[Rows from a robot dataset]
-------

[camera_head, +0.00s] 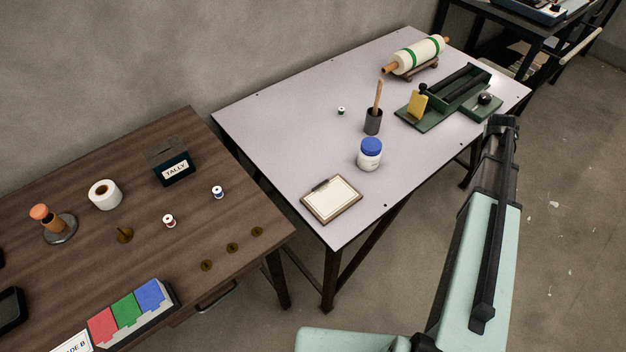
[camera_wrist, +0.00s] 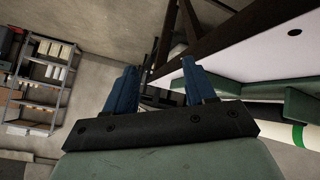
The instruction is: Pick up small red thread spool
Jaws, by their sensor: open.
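The small red thread spool (camera_head: 169,221) stands on the dark wooden table (camera_head: 75,244), near the middle of its right half. It is white at the ends with red thread between. A similar blue spool (camera_head: 217,192) stands to its upper right on the same table. My gripper shows in the wrist view (camera_wrist: 158,85) with its two blue fingers apart and nothing between them. In the head view my arm reaches up at the right, beside the grey table and far from the red spool. The wrist view does not show the spool.
Near the spool are a tally box (camera_head: 172,168), a white tape roll (camera_head: 105,195), an orange-topped stamp (camera_head: 46,219) and a red-green-blue block holder (camera_head: 130,312). The grey table (camera_head: 270,130) bears a jar (camera_head: 370,154), a clipboard (camera_head: 331,199), a cup (camera_head: 373,122) and a green spool (camera_head: 341,111).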

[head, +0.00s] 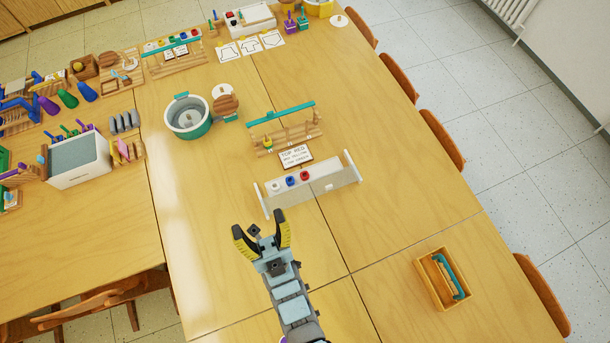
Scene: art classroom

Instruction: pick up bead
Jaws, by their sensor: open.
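Three small round bead-like pieces stand in a row on a long white rack (328,190): a white bead (275,187), a blue bead (290,181) and a red bead (304,176). My gripper (259,221) is open, in front of the rack's left end and nearest the white bead in the picture. I see no bead between its fingers. I cannot tell its height above the table. Behind the rack, a wooden stand with a teal bar (281,113) carries a small yellowish-green piece (267,143). A card (296,156) with "TOP RED" stands between them.
A teal and white round pot (188,117) stands back left. A grey-topped white box (78,161) and crowded tools fill the left table. The tabletop right of the rack is clear.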

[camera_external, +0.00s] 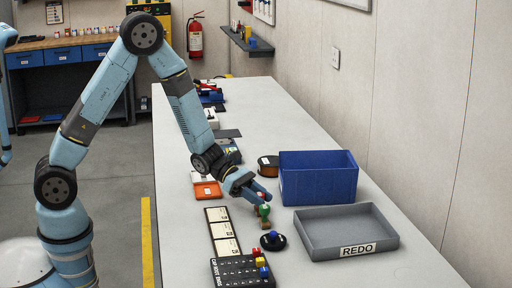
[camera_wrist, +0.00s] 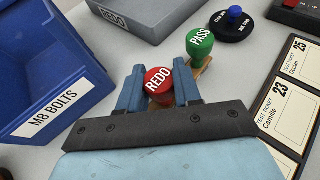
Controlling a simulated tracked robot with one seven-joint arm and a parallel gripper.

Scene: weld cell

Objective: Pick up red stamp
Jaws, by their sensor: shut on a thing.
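The red stamp (camera_wrist: 158,81), with REDO on its round top, is between the fingers of my gripper (camera_wrist: 160,92) in the wrist view. My gripper is shut on it. In the external view my gripper (camera_external: 257,194) is low over the table, and the red stamp is mostly hidden there by the gripper and the green stamp. The green stamp (camera_wrist: 200,42), marked PASS, stands just beyond the red one; it also shows in the external view (camera_external: 264,211). I cannot tell whether the red stamp still touches the table.
A blue bin (camera_external: 318,182), labelled M8 BOLTS in the wrist view, stands close by. A grey REDO tray (camera_external: 345,232) is right of the gripper. A black round pad with a blue knob (camera_external: 273,241), test ticket cards (camera_external: 222,231) and a black pegged board (camera_external: 240,271) lie nearer the camera.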

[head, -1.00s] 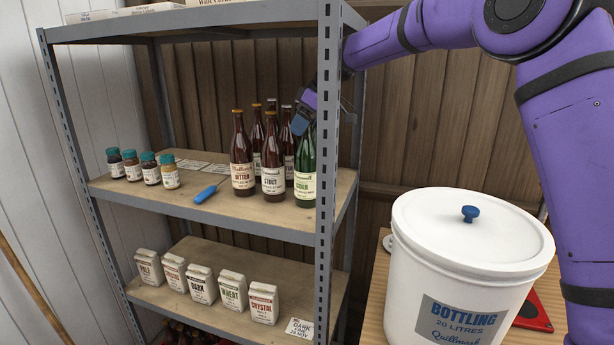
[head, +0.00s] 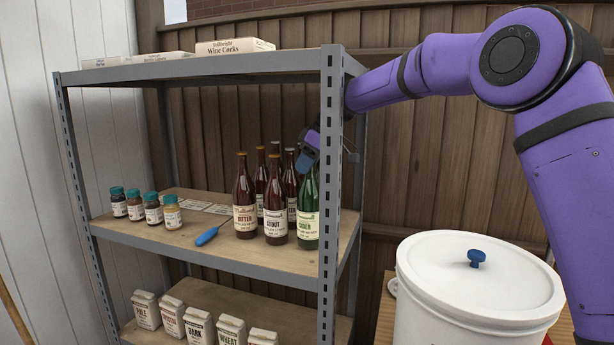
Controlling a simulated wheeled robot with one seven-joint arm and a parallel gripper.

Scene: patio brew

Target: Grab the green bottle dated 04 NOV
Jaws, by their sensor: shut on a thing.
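The green bottle (head: 308,215) with a cider label stands upright at the right end of the middle shelf, partly behind the shelf's front post. Its date is too small to read. My gripper (head: 306,158) is at the green bottle's neck, reaching in from the right behind the post, and is shut on it. The fingertips are partly hidden. The bottle appears to stand on the shelf board; I cannot tell any gap below it.
Brown bottles (head: 275,205) stand close on the green bottle's left. The metal post (head: 328,180) is close in front of my gripper. A white bucket (head: 480,300) stands at the lower right.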

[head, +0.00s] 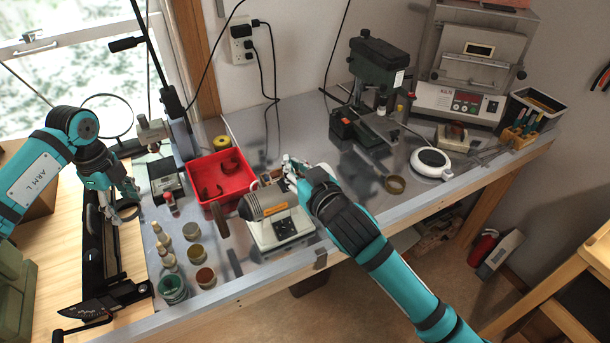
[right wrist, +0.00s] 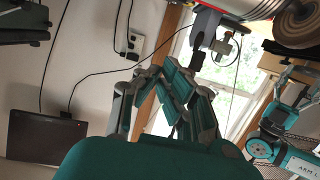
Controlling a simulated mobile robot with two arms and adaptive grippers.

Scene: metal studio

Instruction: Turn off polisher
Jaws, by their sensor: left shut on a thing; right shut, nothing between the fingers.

-------

- What you will do -
All of the records above must be copied exactly, except for the pictures.

- Output below -
[camera_head, +0.00s] 
[camera_wrist, +0.00s] 
The instruction is: Pick up small red thread spool
Jaws, by their sensor: open.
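The small red thread spool (camera_head: 169,221) stands on the dark wooden table (camera_head: 75,244), near the middle of its right half. It is white at the ends with red thread between. A similar blue spool (camera_head: 217,192) stands to its upper right on the same table. My gripper shows in the wrist view (camera_wrist: 158,85) with its two blue fingers apart and nothing between them. In the head view my arm reaches up at the right, beside the grey table and far from the red spool. The wrist view does not show the spool.
Near the spool are a tally box (camera_head: 172,168), a white tape roll (camera_head: 105,195), an orange-topped stamp (camera_head: 46,219) and a red-green-blue block holder (camera_head: 130,312). The grey table (camera_head: 270,130) bears a jar (camera_head: 370,154), a clipboard (camera_head: 331,199), a cup (camera_head: 373,122) and a green spool (camera_head: 341,111).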

[head, +0.00s] 
Scene: art classroom

Instruction: pick up bead
Jaws, by their sensor: open.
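Three small round bead-like pieces stand in a row on a long white rack (328,190): a white bead (275,187), a blue bead (290,181) and a red bead (304,176). My gripper (259,221) is open, in front of the rack's left end and nearest the white bead in the picture. I see no bead between its fingers. I cannot tell its height above the table. Behind the rack, a wooden stand with a teal bar (281,113) carries a small yellowish-green piece (267,143). A card (296,156) with "TOP RED" stands between them.
A teal and white round pot (188,117) stands back left. A grey-topped white box (78,161) and crowded tools fill the left table. The tabletop right of the rack is clear.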

[camera_external, +0.00s] 
[camera_wrist, +0.00s] 
Controlling a simulated tracked robot with one seven-joint arm and a parallel gripper.

Scene: weld cell

Objective: Pick up red stamp
Jaws, by their sensor: shut on a thing.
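The red stamp (camera_wrist: 158,81), with REDO on its round top, is between the fingers of my gripper (camera_wrist: 160,92) in the wrist view. My gripper is shut on it. In the external view my gripper (camera_external: 257,194) is low over the table, and the red stamp is mostly hidden there by the gripper and the green stamp. The green stamp (camera_wrist: 200,42), marked PASS, stands just beyond the red one; it also shows in the external view (camera_external: 264,211). I cannot tell whether the red stamp still touches the table.
A blue bin (camera_external: 318,182), labelled M8 BOLTS in the wrist view, stands close by. A grey REDO tray (camera_external: 345,232) is right of the gripper. A black round pad with a blue knob (camera_external: 273,241), test ticket cards (camera_external: 222,231) and a black pegged board (camera_external: 240,271) lie nearer the camera.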

[head, -1.00s] 
[head, +0.00s] 
Controlling a simulated wheeled robot with one seven-joint arm and a parallel gripper.

Scene: patio brew

Target: Grab the green bottle dated 04 NOV
Jaws, by their sensor: shut on a thing.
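The green bottle (head: 308,215) with a cider label stands upright at the right end of the middle shelf, partly behind the shelf's front post. Its date is too small to read. My gripper (head: 306,158) is at the green bottle's neck, reaching in from the right behind the post, and is shut on it. The fingertips are partly hidden. The bottle appears to stand on the shelf board; I cannot tell any gap below it.
Brown bottles (head: 275,205) stand close on the green bottle's left. The metal post (head: 328,180) is close in front of my gripper. A white bucket (head: 480,300) stands at the lower right.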

[head, +0.00s] 
[right wrist, +0.00s] 
Controlling a simulated mobile robot with two arms and adaptive grippers.

Scene: metal studio

Instruction: Turn off polisher
Jaws, by their sensor: left shut on a thing; right shut, nothing between the fingers.

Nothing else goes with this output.